Q: What is your vision for how your work change and advance the future?

A: Our work will change the future and advance our field in multiple ways. Software infrastructure on repeatable experimentation framework will help the computing community provide results in their research work with wide implications for industry and academia.

Any PhD student's work will have a continuation potential starting from a solid software base that works. This advances the science while also maintaining a credible outcome reporting to industry where feasibility and performance metrics are required for crucial business decisions. The function insertion framework will change the way we design and operate networks. There will be opportunities to design networks for security through policy enforcement on a micro scale, only where needed, and on the desired aspects of specific applications. We envision drastically alleviating the burden on securing applications on end-devices, which will create a completely new industry and thought mechanism.

Q: What significant events or circumstances have played a major role in your personal and career goals and why?

A: My undergraduate education in Turkey was the definitive foundation. The faculty at Bilkent University were passionate people who loved what they studied. I was able to work on a computer for the first time in my life at Bilkent as a freshman. With a 24-hour open library and computer labs, we worked hard and learned continuously. My desire for hands-on experiences with systems led me toward pursuing a PhD at the University of Southern California, which offered state of the art technology in the lab.
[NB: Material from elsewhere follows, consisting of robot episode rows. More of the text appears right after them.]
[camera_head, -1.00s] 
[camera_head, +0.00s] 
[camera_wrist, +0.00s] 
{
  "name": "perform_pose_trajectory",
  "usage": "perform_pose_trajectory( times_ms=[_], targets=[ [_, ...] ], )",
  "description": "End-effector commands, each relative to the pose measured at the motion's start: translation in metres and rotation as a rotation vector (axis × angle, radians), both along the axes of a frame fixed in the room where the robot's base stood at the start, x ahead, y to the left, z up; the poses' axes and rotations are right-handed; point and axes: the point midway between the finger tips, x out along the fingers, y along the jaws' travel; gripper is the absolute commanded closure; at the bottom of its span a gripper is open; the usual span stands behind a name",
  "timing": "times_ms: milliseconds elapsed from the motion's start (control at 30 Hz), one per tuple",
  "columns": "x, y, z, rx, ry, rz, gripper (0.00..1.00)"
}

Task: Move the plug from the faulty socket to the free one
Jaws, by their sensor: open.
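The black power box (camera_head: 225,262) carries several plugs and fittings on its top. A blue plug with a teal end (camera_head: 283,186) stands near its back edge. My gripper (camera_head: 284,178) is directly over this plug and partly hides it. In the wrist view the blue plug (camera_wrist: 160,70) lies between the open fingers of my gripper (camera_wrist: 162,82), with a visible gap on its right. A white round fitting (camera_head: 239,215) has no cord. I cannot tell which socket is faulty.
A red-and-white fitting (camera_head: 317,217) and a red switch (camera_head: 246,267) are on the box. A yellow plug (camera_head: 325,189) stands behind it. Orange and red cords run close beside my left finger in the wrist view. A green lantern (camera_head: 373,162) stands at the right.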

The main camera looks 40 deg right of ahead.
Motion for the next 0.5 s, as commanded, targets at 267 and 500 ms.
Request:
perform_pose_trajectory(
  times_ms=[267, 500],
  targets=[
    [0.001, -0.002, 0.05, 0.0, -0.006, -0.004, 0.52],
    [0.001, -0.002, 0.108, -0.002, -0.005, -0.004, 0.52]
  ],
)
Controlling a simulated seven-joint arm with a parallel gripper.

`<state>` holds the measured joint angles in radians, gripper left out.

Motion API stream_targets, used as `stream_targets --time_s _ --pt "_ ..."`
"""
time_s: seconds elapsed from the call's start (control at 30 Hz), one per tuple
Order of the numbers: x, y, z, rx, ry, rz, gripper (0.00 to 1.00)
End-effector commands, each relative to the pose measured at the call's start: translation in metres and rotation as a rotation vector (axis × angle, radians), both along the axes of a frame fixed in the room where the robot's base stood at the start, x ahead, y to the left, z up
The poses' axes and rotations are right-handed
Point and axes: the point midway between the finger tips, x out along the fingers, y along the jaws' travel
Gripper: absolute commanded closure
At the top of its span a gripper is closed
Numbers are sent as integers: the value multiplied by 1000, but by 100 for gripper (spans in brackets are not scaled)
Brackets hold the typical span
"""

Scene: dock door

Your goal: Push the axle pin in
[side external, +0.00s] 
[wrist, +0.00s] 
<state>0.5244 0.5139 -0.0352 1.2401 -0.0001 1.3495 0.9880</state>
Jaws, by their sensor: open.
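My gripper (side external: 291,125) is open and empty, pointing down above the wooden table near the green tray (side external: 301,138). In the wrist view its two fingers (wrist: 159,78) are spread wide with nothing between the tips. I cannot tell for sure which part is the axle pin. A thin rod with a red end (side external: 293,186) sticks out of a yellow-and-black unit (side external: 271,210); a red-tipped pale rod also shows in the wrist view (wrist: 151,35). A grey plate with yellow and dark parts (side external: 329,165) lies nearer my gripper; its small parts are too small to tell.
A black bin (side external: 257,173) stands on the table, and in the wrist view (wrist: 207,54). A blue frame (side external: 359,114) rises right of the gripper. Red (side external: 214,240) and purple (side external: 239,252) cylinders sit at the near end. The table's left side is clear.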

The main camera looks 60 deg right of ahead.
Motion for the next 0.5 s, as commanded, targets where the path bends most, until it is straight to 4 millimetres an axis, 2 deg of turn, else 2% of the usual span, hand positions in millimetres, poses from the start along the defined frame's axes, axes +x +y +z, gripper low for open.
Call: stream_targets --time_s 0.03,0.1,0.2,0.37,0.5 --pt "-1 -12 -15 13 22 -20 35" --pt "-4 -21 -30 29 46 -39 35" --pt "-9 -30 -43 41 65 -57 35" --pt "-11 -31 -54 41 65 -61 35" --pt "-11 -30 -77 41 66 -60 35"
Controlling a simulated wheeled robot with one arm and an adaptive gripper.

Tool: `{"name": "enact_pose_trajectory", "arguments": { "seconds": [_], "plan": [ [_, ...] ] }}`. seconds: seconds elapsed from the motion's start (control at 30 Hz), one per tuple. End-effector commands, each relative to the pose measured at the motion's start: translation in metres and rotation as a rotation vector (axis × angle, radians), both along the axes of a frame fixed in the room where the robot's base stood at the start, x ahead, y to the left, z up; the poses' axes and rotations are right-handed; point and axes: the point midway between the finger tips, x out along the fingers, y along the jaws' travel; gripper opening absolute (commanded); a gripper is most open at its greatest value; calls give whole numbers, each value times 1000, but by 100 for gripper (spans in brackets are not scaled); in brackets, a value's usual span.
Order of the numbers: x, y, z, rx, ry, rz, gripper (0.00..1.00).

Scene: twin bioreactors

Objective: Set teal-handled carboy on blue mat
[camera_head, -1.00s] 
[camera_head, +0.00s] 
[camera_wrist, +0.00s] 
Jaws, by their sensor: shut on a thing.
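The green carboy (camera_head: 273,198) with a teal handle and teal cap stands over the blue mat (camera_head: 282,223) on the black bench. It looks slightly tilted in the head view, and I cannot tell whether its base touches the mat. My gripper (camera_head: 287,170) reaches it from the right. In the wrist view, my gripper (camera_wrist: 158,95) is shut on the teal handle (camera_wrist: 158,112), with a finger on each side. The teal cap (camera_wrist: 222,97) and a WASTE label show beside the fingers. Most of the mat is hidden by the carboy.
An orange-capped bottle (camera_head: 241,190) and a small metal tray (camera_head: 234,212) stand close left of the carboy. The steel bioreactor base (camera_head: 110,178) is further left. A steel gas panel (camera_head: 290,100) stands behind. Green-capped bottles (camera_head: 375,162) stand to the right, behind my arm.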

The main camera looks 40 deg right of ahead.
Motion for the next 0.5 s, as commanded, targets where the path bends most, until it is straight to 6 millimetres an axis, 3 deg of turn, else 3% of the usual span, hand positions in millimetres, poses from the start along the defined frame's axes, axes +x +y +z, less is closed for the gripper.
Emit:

My current job at UH is the biggest blessing in my career because I have freedom to choose what I want to work on next with amazing students! I cannot imagine any better way to work.

The personal balance with my family empowers me to pursue my dreams without reservations. I am a mother of two amazing children. My husband is an amazing father and partner. My parents also immigrated to the US after their first grandchild was born.

Q: What is your personal advice for young women to be successful in STEM-driven careers?

A: Pursue your true passion. Determine what motivates you to do, become, and work. I know this is complicated and sometimes hard to discover. There is a natural doubt in defining one's role due to environmental factors, or history, which is life as unfair as it is. However, I believe that there is something in everybody's inner self that we cannot help but to do, be, or pursue. Just listen to that interest, passion, and turn it into a goal. If you do not have a passion for the subject matter, or what you are doing, it will be impossible to work very hard on it when things get tough. And, things will get tough if you want to excel in anything you do. Excel in what you do; otherwise, there is no fun in doing it!

Find people in that career, position, and talk to them. If you cannot name it, talk to even more people so you can name it at some point, or get closer to naming it. If one door closes, go to another and never ever give up talking to people. I can name multiple mentors in my life who serve different aspects of my interests, goals, passions; and, they still evolve. New people can come into our lives as we change, our interests evolve, and as we mature.

The best way to learn about anything is through reading a book about it. Anything you can think of, somebody has already gone through the pain and suffering and even decided to write about it. Or, anything that you want to learn about, there is a book from the subject expert. So, read continuously and about everything. Our backgrounds will fall short in expressing ourselves as we set a new path to ourselves. A book will help identify them.

Work hard to be good in math. I do not believe there is such a thing as "inherently being not good in math." This has nothing to do with intelligence; it is all about sufficient amount of studying that needs to be done to get good at math. With current internet and library resources, everything is at the tip of our fingers in many media forms: video, audio, online books, online courses.